The New Criterion also won the gratitude of its readers for the positive work of battling what I have called cultural amnesia. Since the founding of the magazine, we have run long and thoughtful essays on a wide range of figures and movements from the long history of Western cultural achievement. I’m not sure there is another cultural monthly that has displayed The New Criterion‘s breadth of vision, matched with an abiding commitment to readable prose. If any of your readers is unacquainted with The New Criterion, I hope they will take a moment to remedy that lack by going to our web site at www.newcriterion.com where they can sample our wares and, for a modest consideration, subscribe!

As for Encounter Books, it has an interesting history. Cast your mind back to the immediate post-war period. An outfit called the Congress for Cultural Freedom set up a suite of liberal but anti-Communist magazine throughout the World.
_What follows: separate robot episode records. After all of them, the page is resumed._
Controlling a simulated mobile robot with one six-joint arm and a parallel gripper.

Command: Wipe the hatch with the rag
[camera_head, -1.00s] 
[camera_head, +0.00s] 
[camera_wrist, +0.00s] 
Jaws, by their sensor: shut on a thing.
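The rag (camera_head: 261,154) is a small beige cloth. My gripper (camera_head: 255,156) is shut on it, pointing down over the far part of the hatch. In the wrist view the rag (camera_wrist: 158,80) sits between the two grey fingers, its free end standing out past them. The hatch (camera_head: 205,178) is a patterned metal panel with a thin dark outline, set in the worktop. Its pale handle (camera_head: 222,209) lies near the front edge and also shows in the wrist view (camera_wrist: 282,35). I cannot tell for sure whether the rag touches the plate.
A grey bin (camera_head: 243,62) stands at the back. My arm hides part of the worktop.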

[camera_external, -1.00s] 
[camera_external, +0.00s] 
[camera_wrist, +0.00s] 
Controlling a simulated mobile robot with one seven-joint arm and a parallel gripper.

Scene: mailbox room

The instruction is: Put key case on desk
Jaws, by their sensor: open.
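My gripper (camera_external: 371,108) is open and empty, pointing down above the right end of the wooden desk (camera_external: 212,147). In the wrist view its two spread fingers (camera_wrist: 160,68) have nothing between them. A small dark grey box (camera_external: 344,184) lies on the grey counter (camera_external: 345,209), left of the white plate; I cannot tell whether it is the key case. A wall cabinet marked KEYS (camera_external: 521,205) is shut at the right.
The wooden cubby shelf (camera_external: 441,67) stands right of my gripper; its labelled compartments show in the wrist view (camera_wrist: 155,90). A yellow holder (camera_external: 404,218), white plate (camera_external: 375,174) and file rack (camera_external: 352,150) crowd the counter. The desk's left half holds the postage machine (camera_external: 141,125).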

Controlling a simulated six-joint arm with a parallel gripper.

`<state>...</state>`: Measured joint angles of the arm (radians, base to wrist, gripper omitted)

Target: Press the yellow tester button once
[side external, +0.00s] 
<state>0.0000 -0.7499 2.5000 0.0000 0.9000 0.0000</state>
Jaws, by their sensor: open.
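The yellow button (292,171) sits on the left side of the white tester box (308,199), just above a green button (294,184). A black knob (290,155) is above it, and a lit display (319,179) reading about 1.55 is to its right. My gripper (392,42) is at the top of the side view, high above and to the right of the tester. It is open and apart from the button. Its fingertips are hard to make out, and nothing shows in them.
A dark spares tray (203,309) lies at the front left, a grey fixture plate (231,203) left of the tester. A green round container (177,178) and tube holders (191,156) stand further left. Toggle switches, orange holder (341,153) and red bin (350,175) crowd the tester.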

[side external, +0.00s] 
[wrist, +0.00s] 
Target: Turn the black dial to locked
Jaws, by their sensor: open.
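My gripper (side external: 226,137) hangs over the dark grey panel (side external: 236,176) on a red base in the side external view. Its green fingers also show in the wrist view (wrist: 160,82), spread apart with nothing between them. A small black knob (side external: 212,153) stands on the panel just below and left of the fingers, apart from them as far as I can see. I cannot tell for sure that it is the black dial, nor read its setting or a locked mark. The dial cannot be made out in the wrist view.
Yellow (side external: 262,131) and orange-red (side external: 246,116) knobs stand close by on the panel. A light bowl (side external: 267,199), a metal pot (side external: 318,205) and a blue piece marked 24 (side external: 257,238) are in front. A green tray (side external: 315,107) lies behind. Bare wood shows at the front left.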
There was Preuve in France, Monat in Germany, There was Quadrant (the only one still publishing) in Australia. And in England, there was Encounter, in many ways the flagship of the enterprise.

As I say, these magazine were liberal–they featured folks as far Left as Susan Sontag–but they were also fiercely anti-Communist. Encounter‘s first editors were Irving Kristol and (representing the home team so to speak) Stephen Spender. All went swimmingly until 1967 when Ramparts magazine, then edited by a young left-wing fire brand called Peter Collier published an article revealing that a portion of the funding for the Congress for Cultural Freedom, and therefore for Encounter, came from . . . yes! from the CIA.

There was much wailing and gnashing of teeth. In truth, it was an open secret that the CIA was involved in the funding for the Congress for Cultural Freedom. Stephen Spender denied knowing it, but not while his hand was on or even near a Bible. Mel Lasky, who had succeeded Irving as the American editor (and eventually became the sole editor) first denied the truth of the accusation but eventually, and soon, the proof was incontrovertible.

The damage to the magazine was severe. Front-page articles in the papers denouncing this propaganda effort by the CIA, etc. Many writers announced they would never write for the magazine again. The bad publicity almost sank Encounter. But it stumbled on, an always distinguished but increasingly financially uncertain enterprise.

Fast forward to 1990: I had published my book Tenured Radicals and was working as managing editor at The New Criterion. Would I, came the query, be interested in editing Encounter? Mel Lasky was nearing retirement, and it was thought that an American editor of (ahem!) sound political views would be apposite.

Why yes, said I, I’d love to edit Encounter. I was flown over to London, met with Mel, whom I’d met a couple of times before, and had lunch at the Travelers Club with Encounter‘s publisher. The deal was that I’d become the editor and an American foundation would help Encounter get its financial house in order–provided that Encounter could also attract some English money.

Fatal proviso! No other country, I think, has the culture of private philanthropy that America enjoys. All Europe, even, alas, England, which once had a robust culture of private charity, expects the state to do everything. That’s a long a dismal story, one of the depressing chapters in the Book of Socialist Depredation. The long and short of it is that no English money was forthcoming, so the American foundation demurred, and Encounter folded.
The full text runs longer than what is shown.